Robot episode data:
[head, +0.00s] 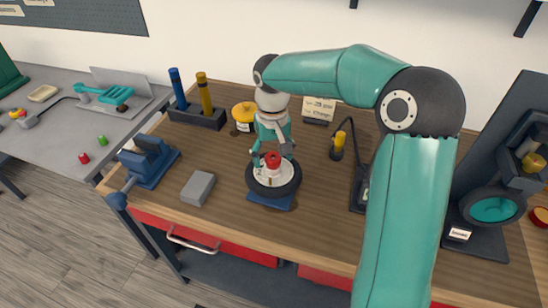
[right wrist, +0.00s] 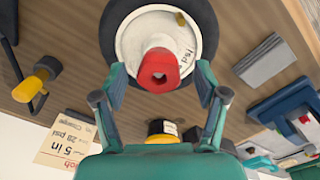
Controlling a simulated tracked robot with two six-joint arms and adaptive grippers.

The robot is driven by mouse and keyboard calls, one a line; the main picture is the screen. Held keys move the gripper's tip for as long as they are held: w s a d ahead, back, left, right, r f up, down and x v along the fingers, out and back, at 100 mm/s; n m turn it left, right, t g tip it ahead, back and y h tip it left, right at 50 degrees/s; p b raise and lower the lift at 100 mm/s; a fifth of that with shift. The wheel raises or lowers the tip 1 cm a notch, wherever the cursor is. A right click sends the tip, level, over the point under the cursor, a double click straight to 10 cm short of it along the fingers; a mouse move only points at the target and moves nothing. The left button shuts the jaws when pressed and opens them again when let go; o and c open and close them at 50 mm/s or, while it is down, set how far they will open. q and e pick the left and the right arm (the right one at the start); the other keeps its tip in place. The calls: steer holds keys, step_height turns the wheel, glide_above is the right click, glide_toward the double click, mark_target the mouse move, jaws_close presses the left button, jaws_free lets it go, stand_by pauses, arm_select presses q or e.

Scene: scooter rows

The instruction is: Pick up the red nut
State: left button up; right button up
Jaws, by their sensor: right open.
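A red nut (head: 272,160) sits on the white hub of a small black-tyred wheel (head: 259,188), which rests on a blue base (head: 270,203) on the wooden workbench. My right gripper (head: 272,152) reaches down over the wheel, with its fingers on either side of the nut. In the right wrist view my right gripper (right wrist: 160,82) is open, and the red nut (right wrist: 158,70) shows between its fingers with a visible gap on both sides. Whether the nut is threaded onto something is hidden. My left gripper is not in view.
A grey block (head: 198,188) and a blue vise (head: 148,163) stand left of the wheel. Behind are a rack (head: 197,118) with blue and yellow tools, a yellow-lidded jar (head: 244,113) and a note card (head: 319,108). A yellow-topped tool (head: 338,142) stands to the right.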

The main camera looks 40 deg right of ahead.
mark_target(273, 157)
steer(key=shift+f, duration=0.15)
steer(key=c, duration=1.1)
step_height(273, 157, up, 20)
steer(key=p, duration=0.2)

--

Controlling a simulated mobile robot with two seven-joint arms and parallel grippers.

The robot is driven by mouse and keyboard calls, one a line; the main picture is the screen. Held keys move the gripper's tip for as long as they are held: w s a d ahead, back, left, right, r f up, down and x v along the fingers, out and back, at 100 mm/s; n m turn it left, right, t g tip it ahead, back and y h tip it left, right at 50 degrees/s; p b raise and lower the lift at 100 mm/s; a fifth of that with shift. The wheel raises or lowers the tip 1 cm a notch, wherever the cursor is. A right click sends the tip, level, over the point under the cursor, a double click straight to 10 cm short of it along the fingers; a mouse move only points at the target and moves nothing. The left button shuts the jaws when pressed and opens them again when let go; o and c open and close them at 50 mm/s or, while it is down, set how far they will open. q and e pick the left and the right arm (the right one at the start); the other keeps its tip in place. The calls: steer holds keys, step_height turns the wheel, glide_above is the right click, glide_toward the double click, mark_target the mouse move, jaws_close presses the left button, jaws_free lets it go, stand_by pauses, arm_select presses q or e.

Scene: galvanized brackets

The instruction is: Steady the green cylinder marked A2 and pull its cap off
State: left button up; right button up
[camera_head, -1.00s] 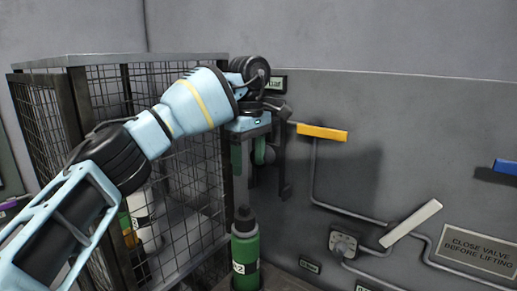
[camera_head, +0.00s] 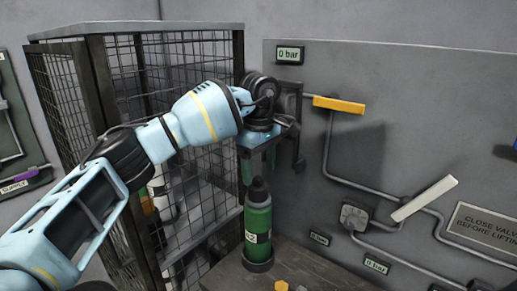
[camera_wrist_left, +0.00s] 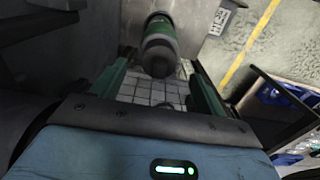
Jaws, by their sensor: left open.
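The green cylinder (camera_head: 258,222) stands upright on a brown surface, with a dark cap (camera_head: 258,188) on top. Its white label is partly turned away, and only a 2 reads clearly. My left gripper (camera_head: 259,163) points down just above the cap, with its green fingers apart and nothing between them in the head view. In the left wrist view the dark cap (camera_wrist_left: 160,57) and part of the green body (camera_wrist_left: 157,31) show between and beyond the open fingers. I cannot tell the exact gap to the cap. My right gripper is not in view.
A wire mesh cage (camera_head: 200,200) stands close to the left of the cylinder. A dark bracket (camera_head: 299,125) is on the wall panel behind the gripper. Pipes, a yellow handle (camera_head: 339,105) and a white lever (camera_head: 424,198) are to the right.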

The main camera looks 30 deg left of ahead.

# Task to carry out
Copy exactly the stretch of lines that starts at the line holding "[head, +0.00s]" and ends at the line holding "Controlling a simulated tracked". Drop the pictures.

# Written response
[head, +0.00s] 
[right wrist, +0.00s] 
Controlling a simulated tracked robot with two six-joint arms and adaptive grippers.

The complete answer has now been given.